March 2016 Terror Trial: Hervé Bayingana Muhirwa gradually became interested in radicalism after converting to Islam

March 2016 Terror Trial: Hervé Bayingana Muhirwa gradually became interested in radicalism after converting to Islam
Credit: Belga/Eric Lalmand

Defendant Hervé Bayingana Muhirwa gradually became interested in radicalism after converting to Islam in 2011, according to information presented by examining magistrates and investigators on Tuesday at the Brussels Assize Court, in charge of judging the attacks committed in the Belgian capital on 22 March 2016.

Muhirwa thus became involved in a network steeped in radicalism. Numerous computer files, including multiple 'nasheeds'- Muslim religious chants - belonging to him are also linked to al-Qaeda, the Islamic State (ISIS) group and jihadist propaganda.

Until his arrest on 8 April 2016, Hervé Bayingana Muhirwa, born on 5 May 1985, was unknown to the Belgian judicial authorities. He had no criminal record. On the other hand, he was reported in various administrative reports to have been checked in the company of several people known to be close to the jihadist milieu.

Muhirwa comes from a practising Catholic family but converted to Islam in 2011

One of his long-standing friends was co-accused Bilal El Makhoukhi. Some of his other associates also tried to cross into Syria and, according to notes of the State Security, others knew Najim Laachraoui, one of the two suicide bombers at Zaventem airport.

The Belgian-Rwandan comes from a practising Catholic family but eventually converted to Islam in March-April 2011. From 2014, he began to show interest in the Syrian conflict, and the Islamist propaganda associated with Al-Qaeda and the ISIS terrorist group.

However, Muhirwa claims never to have pledged allegiance to ISIS. Investigators doubt this as it is in contradiction with elements found on his computer, his smartphone and flash drives. The investigators discovered, in particular, a nasheed from ISIS in favour of religious war and speaking of allegiance.

A large number of nasheeds were found in different devices and flash drives belonging to the accused. Some of them were classic, others were jihadist in nature, emanating from ISIS. On his mobile phones, flash drives and computer, the investigators discovered a large quantity of information demonstrating a “pronounced and evolving” interest in jihad, ISIS, the Iraqi-Syrian conflict, Islamist propaganda and terrorist acts that occurred in Europe in the years preceding 22 March 2016.

Testimonies of victims and civil parties to begin on 6 March

During his 13 interrogations by the police, the accused gave fluctuating statements about certain members of the cell but always maintained that he was not “Amine.” This is a nickname that crops up in two audio messages of Najim Laachraoui, where it is mentioned that he was a “brother” who had joined the terror cell through the intermediary of co-accused Bilal El Makhoukhi.

After the presentation of Hervé Bayingana Muhirwa, investigators were scheduled to move on to the portrait of Ibrahim Farisi, who is accused of having cleaned, with his brother Smail, the “conspiratorial” flat in the Avenue des Casernes in Etterbeek.

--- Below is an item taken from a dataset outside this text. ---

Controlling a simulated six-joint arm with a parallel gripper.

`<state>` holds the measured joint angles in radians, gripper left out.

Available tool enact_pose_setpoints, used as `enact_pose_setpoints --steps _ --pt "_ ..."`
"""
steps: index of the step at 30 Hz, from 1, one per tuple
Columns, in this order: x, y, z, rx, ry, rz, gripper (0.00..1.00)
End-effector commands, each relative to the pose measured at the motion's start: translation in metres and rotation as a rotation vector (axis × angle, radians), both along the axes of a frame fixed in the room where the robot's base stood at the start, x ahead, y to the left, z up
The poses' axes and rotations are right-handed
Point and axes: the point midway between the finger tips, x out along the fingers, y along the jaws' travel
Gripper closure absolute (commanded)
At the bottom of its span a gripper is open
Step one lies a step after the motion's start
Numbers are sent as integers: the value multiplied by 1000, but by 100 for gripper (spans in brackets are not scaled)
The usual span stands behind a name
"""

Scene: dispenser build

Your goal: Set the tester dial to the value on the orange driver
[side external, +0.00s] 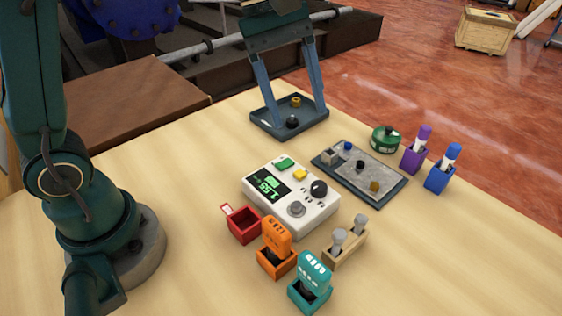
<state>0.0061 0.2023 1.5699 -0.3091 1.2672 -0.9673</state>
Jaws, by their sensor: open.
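The white tester (322,222) lies flat on the table. Its lit green display (268,186) is turned in this view and seems to read 1.55. It carries a black dial (319,187), a grey knob (297,209), and green and yellow buttons. The orange driver (274,231) stands upright in an orange holder (270,262) in front of the tester. White marks on its head are too small to read.
The dark tray (261,128) holds small black and orange parts. A teal driver (315,268), a red bin (243,229) and a wooden rack (346,250) crowd the tester's front. A grey board (345,172), green round container (385,139) and purple and blue holders stand right.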

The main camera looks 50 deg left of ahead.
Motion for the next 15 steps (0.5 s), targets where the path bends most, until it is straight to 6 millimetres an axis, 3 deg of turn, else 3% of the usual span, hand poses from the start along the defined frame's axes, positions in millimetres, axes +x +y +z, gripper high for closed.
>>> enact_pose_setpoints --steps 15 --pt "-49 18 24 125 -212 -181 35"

It was decided that the presentation of Sofien Ayari would not take place until Wednesday.

At the beginning of the hearing, the president of the court had also announced a slight adaptation of the schedule for the testimony. So as not to postpone the first testimonies of victims and civil parties several more times, she moved them automatically to Monday 6 March. A “white week” was inserted after the Carnival break (the week of 20 to 24 February) with testimonies from experts and background witnesses in case the question-and-answer session with the investigating judges and investigators had to be extended beyond Thursday 16 February.

Finally, it should be noted that defendant Mohamed Abrini, who was ill, was absent from the hearing on Tuesday and that, of the detained defendants present at the hearing, Osama Krayem and Salah Abdeslam, as usual, asked to return to solitary confinement.